In the Mirada setting, however, the choice of performing certain actions in the proscenium becomes an issue for those sitting in the back. These moments are rare, but the delicacy of what seems to be presented deserves to be seen by the whole audience.

For the performances in Brazil, Craveiro – who allows herself to digress from the text, as she points out in the beginning – has added, in addition to comments pertinent to the context of the work, a mention to the fire in Museu Nacional. For this Museu vivo, a memory loss is a humanity loss. As our former colonizers, our country also has a memory problem. If in Portugal the dictator Salazar was elected “best Portuguese in history” in 2000 in a popular poll, in Brazil we are dealing with people nostalgic for the military regime.

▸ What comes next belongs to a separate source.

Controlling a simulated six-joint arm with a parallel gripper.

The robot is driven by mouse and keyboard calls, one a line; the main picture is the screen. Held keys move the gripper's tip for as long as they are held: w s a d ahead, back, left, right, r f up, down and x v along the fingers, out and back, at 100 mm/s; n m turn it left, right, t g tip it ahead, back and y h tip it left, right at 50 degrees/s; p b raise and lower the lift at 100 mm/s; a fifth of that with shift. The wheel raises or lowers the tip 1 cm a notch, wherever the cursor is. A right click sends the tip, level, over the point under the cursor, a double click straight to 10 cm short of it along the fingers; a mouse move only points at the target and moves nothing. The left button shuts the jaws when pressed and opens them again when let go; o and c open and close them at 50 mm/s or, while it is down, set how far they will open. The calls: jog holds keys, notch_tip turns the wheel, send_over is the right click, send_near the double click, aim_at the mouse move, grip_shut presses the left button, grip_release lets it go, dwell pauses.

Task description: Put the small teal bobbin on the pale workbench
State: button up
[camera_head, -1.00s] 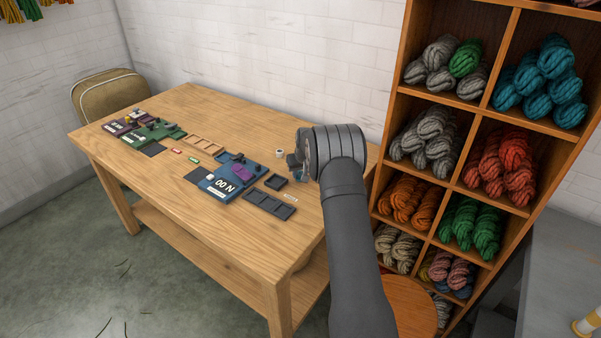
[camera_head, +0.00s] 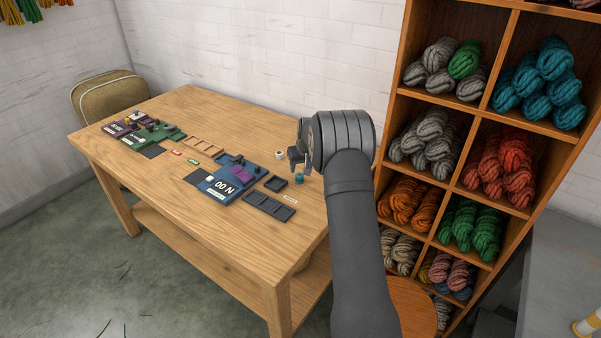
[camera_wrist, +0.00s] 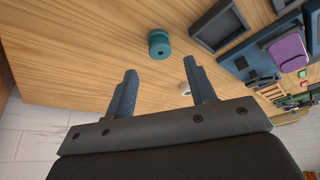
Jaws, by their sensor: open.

The population’s relationship with the armed forces’ historical actions, however, constitutes a great difference between both countries. There is a sort of distorted mirroring in this, with the journey through kaleidoscopic accounts of Portugal over the last hundred years being at the same time a reflex and a question on our country’s paths. Both countries are related not only as nations, but as lands of people with dreams, ambitions, and memories even of what they have never lived.

Um museu vivo de memórias pequenas e esquecidas praises the relevance of small things and the importance of making visible – and registered – what is usually buried. Its collection is dynamic and in permanent expansion; every person born has the possibility of being part of History. In the relationship between oral traditions and documenting, let us continue seeking to remember what has been forgotten.

*Amilton de Azevedo is an artist, researcher, critic, and teacher. He writes for Folha de S. Paulo and for his own website, ruína acesa. He teaches the course “Studies on education in theater” for the undergraduate program at Célia Helena Centro de Artes e Educação.